老实说我不太了解,如果有人理解了的话请告诉我它的作用。
看样子是签证,不过我不懂阿拉伯文是猜的,应该八九不离十。

2、偷窥的第三者

影片中除了大量的主观镜头之外,还存在一种“偷窥镜头”。有些是过肩镜头,有些是常规镜头,但摄影机的机位选取的极其巧妙,尤其是开头纳德和瑞茨商量工作,西敏收拾行李的那场,一次次跳切营造出一种房间里还存在一位透明人的感觉,那就是我们,我们作为旁观者在偷窥他们的世界。
从来没有一部电影让我有如此强烈的偷窥感,也许这也跟电影沉重的主旨有关。

3、分离

纳德与西敏的分离

对白出现的时候纳德和西敏在法庭上争吵,从对话中得知他们闹离婚的理由:他们的签证还有40天过期,西敏想带孩子离开伊朗,而纳德想留下来照顾患了老年痴呆的父亲,不同意离开。此处导演很狡猾地借法官之口提出一个问题:“孩子生活在这个国家就没有机会吗?”西敏没有直接回答这个问题,导演避重就轻地略过,一切留给观众思考。

插一句,看到一个人的评论中写道:纳德父亲的角色象征着病态的伊朗。
我想了想后觉得挺有道理的,首先老头子喜欢看报纸,报纸本身代表着国家的声音;老头子后来连话都不能说了,且大小便失禁,而从纳德嘴里可知他原来还是正常的——他嘴里一直念着”西敏“,未尝不代表西敏内心对这个国家的留恋——从这里可以看出伊朗病态的加深,大概是因为这样所以西敏才迫切地想要离开这里吧。
这可以看成是人和国家的分离。

其实纳德和西敏的离婚更像是夫妻吵架闹脾气。
西敏收拾好东西回娘家,开车的时候小声啜泣。之后有她另一次在车上哭泣的镜头,这次她不再默不作声,而是开始抱怨,抱怨纳德没有挽留她,说离婚干脆地就同意了。
但她依然爱着纳德。她让瑞茨母女搭顺风车,告诉她纳德是个正经人,劝她接受这份工作。在纳德进了监狱后也是西敏为他奔走,给他交了4000W保释金。(4000W换算成RMB是多少求解。。)另外,在纳德和西敏为了破财消灾的事情争吵时,特梅告诉纳德,“她今天本来是要留下来的,她的东西都在车上,我看见了。”
于是西敏的离婚行为便可以看做是一场赌气了,生气纳德不肯跟他走。

但他们最后还是分开了。被哈德特砸烂的车窗正好是西敏坐着的位置。这是否暗示着西敏的心彻底碎了。


大人和孩子的分离

不管找怎样的借口,爱孩子也好,生活无奈也好,大人总归是撒了谎的。而小孩子总是诚实和天真的。
纳德的谎言是特梅拆穿的,在特梅一次次地询问下,纳德不得不承认他知道瑞茨怀孕的事实。纳德说,如果你让我说,我就说。在法官让他找特梅作证的时候,他没有告诉特梅法官会问什么,他把选择的权力给了特梅,让她选择帮他圆谎或是说出事实(这里与其说纳德是心灰意冷倒不如说他早知道特梅的选择,他在滥用特梅对他的爱)。特梅选择了帮纳德圆谎,违背了古兰经的教义,从法院出来,特梅坐在汽车上默默流泪。

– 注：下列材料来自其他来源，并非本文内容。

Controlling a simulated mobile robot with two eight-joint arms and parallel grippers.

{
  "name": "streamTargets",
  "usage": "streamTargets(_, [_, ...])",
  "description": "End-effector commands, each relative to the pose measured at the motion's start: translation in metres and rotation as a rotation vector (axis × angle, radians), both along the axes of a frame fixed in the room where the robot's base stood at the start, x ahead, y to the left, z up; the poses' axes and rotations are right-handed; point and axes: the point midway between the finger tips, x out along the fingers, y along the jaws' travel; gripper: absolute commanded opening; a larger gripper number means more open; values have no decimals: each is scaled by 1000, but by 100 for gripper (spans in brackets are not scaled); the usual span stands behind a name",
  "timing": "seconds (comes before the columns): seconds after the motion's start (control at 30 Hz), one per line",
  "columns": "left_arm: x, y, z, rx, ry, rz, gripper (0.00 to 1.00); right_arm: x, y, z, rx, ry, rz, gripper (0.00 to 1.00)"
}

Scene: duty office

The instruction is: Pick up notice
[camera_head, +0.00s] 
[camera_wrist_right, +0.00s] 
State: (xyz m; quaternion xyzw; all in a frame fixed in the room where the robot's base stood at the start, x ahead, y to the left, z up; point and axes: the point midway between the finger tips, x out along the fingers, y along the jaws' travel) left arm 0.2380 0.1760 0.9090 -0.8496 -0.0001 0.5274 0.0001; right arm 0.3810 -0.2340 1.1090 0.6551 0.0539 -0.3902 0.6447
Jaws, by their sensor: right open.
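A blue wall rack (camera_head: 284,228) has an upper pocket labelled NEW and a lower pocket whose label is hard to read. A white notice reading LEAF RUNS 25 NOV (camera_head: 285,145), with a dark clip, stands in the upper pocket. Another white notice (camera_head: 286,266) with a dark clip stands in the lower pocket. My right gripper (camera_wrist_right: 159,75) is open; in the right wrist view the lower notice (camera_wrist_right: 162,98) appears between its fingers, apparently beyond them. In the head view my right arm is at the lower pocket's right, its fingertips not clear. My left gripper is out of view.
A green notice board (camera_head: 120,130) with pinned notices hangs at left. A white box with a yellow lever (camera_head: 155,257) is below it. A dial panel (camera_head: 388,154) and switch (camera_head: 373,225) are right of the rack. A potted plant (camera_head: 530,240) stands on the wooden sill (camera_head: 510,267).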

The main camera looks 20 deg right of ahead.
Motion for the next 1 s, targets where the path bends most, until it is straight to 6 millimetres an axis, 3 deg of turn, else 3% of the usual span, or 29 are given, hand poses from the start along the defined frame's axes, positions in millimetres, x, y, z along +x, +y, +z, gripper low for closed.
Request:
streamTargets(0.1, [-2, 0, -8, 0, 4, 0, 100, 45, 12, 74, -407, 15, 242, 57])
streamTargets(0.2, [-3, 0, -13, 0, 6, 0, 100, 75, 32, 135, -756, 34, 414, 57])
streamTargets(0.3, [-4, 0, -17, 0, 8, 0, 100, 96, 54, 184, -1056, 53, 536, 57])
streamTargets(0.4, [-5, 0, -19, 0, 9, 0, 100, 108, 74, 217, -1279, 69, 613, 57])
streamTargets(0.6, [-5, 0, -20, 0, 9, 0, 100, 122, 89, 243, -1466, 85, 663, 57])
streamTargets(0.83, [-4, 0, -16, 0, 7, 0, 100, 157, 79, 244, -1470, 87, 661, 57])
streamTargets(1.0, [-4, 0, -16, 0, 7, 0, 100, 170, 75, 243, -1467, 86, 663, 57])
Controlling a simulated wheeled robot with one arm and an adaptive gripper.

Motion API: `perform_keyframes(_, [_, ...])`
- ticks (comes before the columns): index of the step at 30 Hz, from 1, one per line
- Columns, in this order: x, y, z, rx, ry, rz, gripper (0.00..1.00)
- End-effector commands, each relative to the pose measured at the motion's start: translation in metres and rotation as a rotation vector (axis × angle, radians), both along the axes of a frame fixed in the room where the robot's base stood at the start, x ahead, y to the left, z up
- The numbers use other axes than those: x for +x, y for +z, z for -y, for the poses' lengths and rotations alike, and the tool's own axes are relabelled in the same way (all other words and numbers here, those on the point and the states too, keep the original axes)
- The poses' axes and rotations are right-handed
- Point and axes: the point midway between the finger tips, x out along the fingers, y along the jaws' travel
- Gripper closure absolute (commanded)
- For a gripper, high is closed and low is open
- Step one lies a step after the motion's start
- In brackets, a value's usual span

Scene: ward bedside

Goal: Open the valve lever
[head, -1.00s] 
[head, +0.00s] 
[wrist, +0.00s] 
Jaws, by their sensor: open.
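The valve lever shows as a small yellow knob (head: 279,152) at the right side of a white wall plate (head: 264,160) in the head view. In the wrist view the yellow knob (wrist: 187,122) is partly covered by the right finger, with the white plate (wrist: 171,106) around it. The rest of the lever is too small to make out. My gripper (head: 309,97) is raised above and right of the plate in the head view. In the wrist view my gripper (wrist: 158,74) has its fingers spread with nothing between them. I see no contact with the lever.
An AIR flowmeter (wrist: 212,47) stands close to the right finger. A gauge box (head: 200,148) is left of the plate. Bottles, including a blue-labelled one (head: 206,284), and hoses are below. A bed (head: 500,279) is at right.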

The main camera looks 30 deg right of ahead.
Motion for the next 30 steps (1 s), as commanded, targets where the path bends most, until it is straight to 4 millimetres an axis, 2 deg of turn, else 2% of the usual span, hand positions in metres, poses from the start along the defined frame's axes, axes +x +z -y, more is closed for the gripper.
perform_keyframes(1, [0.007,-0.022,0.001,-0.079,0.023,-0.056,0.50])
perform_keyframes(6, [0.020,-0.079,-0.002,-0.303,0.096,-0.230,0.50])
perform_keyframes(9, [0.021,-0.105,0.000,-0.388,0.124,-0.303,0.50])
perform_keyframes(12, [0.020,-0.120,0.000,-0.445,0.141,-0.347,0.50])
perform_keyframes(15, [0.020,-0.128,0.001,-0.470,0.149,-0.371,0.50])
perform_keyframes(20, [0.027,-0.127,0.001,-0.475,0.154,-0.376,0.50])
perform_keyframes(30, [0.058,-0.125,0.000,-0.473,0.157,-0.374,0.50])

特梅一共哭了四次。第一次是爷爷病情加重以至失言的时候,如果爷爷象征着伊朗,那么这是对国家病入膏肓的痛。第二次是帮纳德圆谎。第三次是在纳德和西敏为了破财消灾这件事上争吵的时候,这是纳德和西敏从此再也无法挽回的标志。最后一次,是在法官反复问她你想跟谁的时候。
每一次哭泣都在逼迫这个戴眼镜的文静小姑娘成长。

另一个小孩是瑞茨家的小萝莉。背着书包却没有上学,跟着妈妈做家政,为了将要来到世上的弟弟高兴,在黑板上涂鸦。这样一个小女孩带着白色的头巾,如百合般纯洁。却在这场纠纷中成了最无辜的受害者,母亲流产,失去了弟弟,父母被带进法院询问,自己一个人在走廊上游荡,周围是一群陌生的高大的人。小孩的干净大概在听到特梅的奶奶纠正她”普通民众“的时候就丧失了,在一旁学舌般念着这个句子大概是要把它印在心里。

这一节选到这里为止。